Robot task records
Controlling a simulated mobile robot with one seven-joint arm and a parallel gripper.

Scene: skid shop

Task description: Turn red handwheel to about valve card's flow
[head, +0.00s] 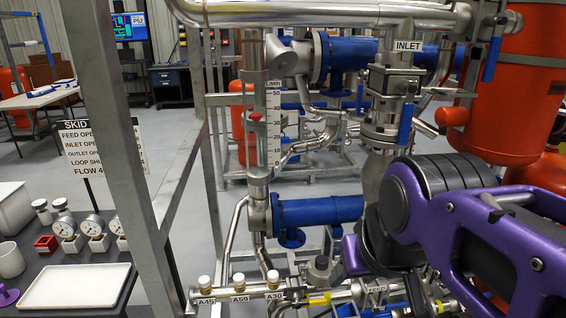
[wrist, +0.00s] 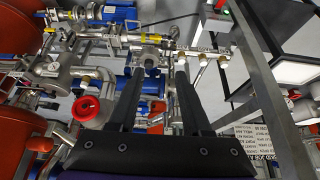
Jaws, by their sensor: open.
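The red handwheel (wrist: 86,108) shows in the wrist view, left of my gripper and apart from it. I cannot make it out in the head view. My gripper (wrist: 156,72) is open, with its two dark fingers spread over the pipework and nothing seen held between them. The valve card (head: 75,148) stands at left in the head view. Its lines read feed, inlet, outlet, loop and a flow starting with 4; a post hides their right ends. The card also shows in the wrist view (wrist: 256,140). An upright flow gauge (head: 274,110) marked L/MIN has a red marker (head: 254,117) mid-scale.
A grey steel frame post (head: 125,130) stands between the card and the pipes. A dark bench with a white tray (head: 75,286) and small gauges (head: 93,226) is at lower left. The INLET valve (head: 392,82) has a blue lever. Orange tanks (head: 515,85) stand at right.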

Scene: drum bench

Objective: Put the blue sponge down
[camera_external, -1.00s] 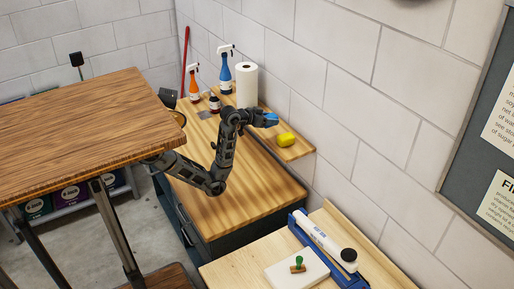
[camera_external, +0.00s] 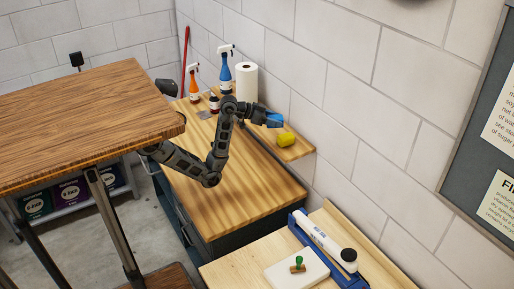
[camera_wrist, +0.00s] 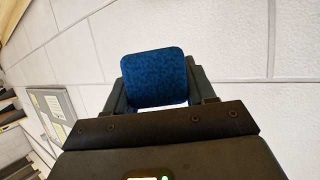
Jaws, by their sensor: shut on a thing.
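The blue sponge (camera_external: 275,120) is held in my gripper (camera_external: 266,119), near the wall end of the raised wooden shelf in the external view. In the wrist view the blue sponge (camera_wrist: 154,77) sits between the two dark fingers of my gripper (camera_wrist: 153,88), which are shut on its sides. The white block wall is behind it. From the external view I cannot tell whether the sponge touches the shelf or is above it.
A yellow sponge-like object (camera_external: 286,139) lies on the shelf (camera_external: 301,150) just below and right of the gripper.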

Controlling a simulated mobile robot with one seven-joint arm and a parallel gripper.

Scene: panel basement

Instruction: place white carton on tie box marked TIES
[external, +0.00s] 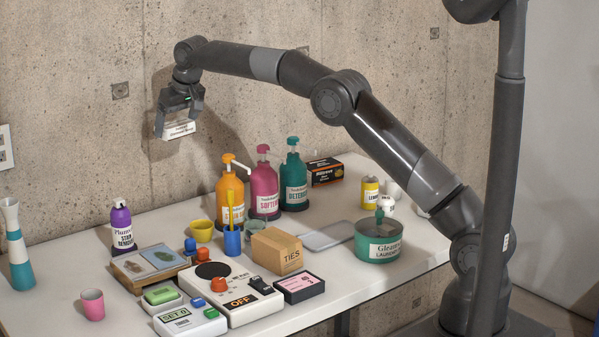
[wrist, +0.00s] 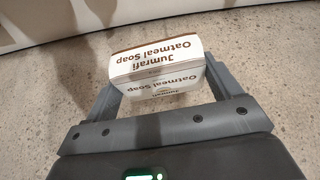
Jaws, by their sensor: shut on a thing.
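The white carton (external: 180,130) is held high above the table's left part in the external view. My gripper (external: 176,108) is shut on it. In the wrist view the carton (wrist: 158,70) sits between my gripper's two fingers (wrist: 160,97) and reads "Jumrafi Oatmeal Soap", upside down. The tie box (external: 277,252) is a brown cardboard box marked TIES. It stands on the table below and to the right of my gripper, and its top looks bare. The tie box does not show in the wrist view.
Orange (external: 231,195), pink (external: 264,190) and teal (external: 293,183) pump bottles stand behind the tie box. A blue cup (external: 232,242) with a yellow tool stands left of it. A switch panel (external: 238,290) and a dark pink-labelled box (external: 299,287) lie in front. A grey tray (external: 328,236) lies to its right.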

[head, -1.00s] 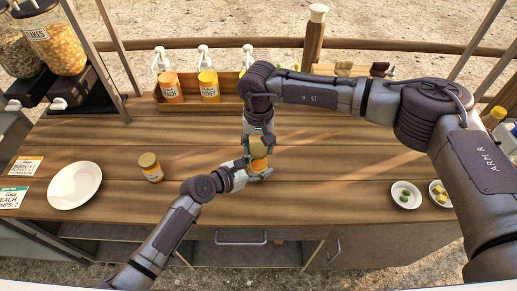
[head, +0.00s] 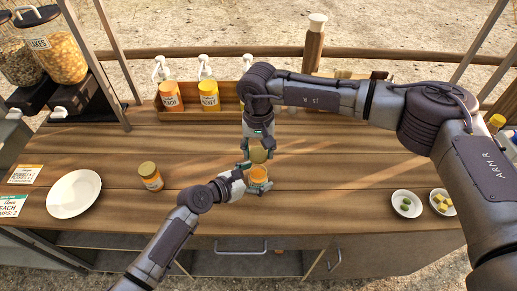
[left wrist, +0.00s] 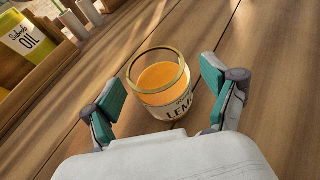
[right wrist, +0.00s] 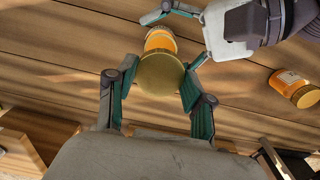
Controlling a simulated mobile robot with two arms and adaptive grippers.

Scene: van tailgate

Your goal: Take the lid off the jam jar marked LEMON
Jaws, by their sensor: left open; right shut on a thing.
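The LEMON jar (left wrist: 165,88) stands upright on the counter with its top open, orange jam showing inside. In the head view the jar (head: 259,178) is just in front of my right gripper. My left gripper (left wrist: 160,90) is open, its fingers on either side of the jar with gaps showing. My right gripper (right wrist: 152,82) is shut on the round gold lid (right wrist: 161,73). The lid also shows in the head view (head: 258,155), above and behind the jar, apart from it. The jar (right wrist: 160,40) is partly hidden behind the lid in the right wrist view.
Another lidded jar (head: 151,176) stands to the left, near a white plate (head: 74,194). A wooden rack (head: 225,113) with pump bottles is at the back. Two small bowls (head: 406,203) (head: 442,201) are at the right. Counter between them is mostly clear.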

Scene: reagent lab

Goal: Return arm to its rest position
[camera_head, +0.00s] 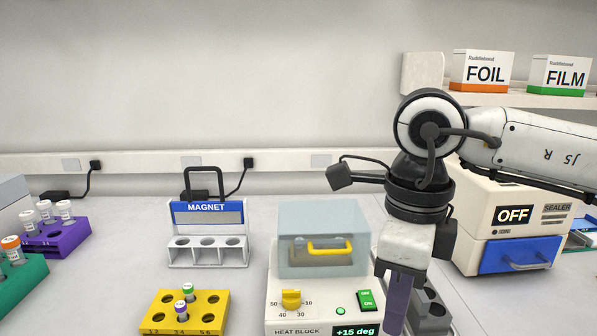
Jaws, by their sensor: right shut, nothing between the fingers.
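My right arm comes in from the right, and its gripper (398,302) points down at the right side of the heat block (292,312). The gripper is shut, with nothing seen between its fingers. It is in front of a grey rack (432,308) and hides part of it. I cannot tell the gap between the fingertips and the rack. The heat block has a clear lid (322,222) with a yellow handle, a yellow knob (291,298), a green switch and a lit display reading +15 deg. My left gripper is not in view.
A yellow rack (160,318) holds two small tubes. A magnet stand (207,212) is behind it. A purple rack (72,238) and a green rack (30,272) hold vials at left. A sealer (512,212) reading OFF is at right. Foil (484,72) and film (560,76) boxes are on a shelf.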

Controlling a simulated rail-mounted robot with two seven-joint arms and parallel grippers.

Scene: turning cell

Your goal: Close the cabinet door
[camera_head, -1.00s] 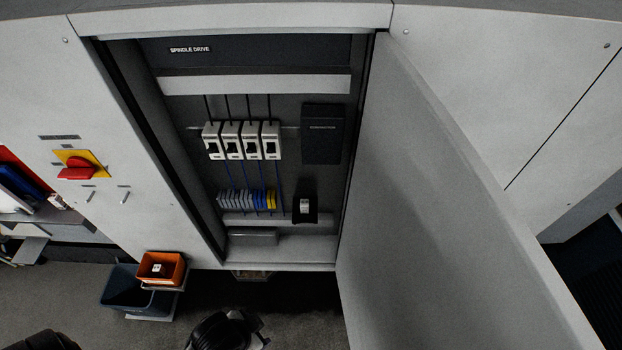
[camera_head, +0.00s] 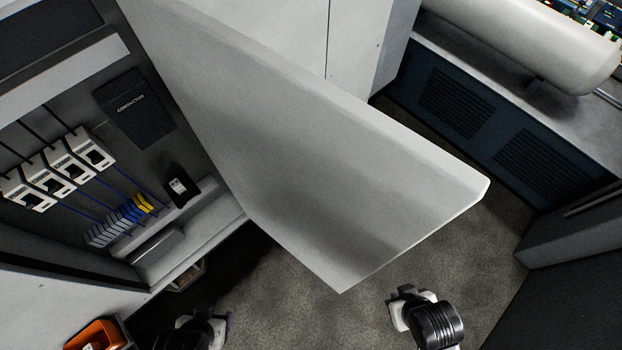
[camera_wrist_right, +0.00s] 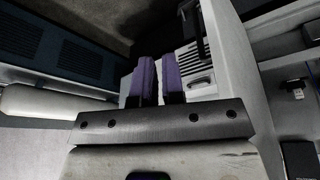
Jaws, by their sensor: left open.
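The cabinet door (camera_head: 310,150) is a pale grey panel standing open, swung outward from the cabinet (camera_head: 225,215). Its free lower corner points to the right over the floor. My left gripper (camera_head: 228,325) is open at the bottom edge, below the cabinet opening and apart from the door; its fingers show only in part. My right arm (camera_head: 430,315) is below the door's free end, and its fingertips are unclear there. In the right wrist view, my right gripper (camera_wrist_right: 158,75) has two purple fingers with a narrow, empty gap between them. A pale panel, likely the door (camera_wrist_right: 237,75), stands beside them.
A dark blue vented unit (camera_head: 480,110) is at the right. Grey floor (camera_head: 470,260) lies clear beyond the door.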

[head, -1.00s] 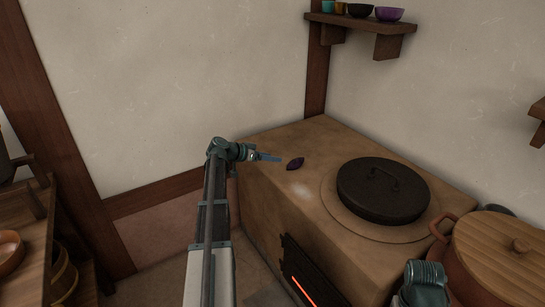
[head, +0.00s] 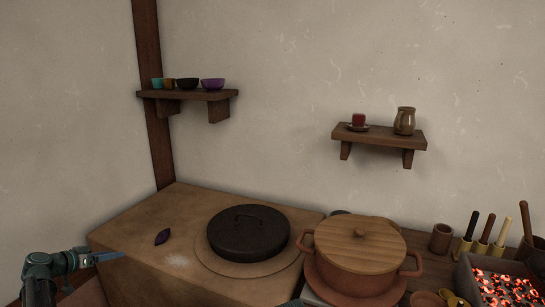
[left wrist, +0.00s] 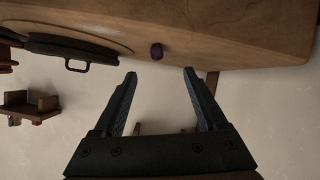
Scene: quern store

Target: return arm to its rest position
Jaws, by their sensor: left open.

> **WHAT YOU ARE ASKED TO DO**:
Find every line above that contains the word "Your", and return each one.

> **FINISHED EXERCISE**:
Your goal: Take the lid off the jam jar marked LEMON
Your goal: Close the cabinet door

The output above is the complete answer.